* [Task to carry out]: Find every line with the word "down" and give their count, nothing else.

[BEGIN Information provided]

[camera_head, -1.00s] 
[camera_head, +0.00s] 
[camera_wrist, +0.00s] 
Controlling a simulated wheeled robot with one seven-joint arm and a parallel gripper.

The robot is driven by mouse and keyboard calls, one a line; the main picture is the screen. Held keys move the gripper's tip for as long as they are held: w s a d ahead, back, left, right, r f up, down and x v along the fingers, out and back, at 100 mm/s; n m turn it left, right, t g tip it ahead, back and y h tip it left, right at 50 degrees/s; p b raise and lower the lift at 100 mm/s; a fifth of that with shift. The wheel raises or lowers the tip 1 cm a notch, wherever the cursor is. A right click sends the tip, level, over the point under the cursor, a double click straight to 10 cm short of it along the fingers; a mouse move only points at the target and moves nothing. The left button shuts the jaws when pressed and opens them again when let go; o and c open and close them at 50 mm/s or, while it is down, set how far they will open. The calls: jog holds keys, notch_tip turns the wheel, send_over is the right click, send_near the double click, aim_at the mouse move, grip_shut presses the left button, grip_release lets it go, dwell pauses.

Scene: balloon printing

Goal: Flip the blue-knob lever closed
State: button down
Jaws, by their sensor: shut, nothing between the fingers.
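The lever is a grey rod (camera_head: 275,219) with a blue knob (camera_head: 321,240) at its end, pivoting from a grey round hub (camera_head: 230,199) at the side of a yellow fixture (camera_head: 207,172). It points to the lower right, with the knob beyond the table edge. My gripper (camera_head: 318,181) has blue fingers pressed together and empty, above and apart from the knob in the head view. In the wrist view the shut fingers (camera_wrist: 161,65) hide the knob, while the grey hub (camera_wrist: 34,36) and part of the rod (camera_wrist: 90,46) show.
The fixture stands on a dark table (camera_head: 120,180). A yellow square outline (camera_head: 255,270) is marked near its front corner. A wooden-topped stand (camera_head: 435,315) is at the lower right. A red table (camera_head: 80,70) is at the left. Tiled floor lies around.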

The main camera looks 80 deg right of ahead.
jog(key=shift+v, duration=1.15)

[END Information provided]

* [Final answer]: 2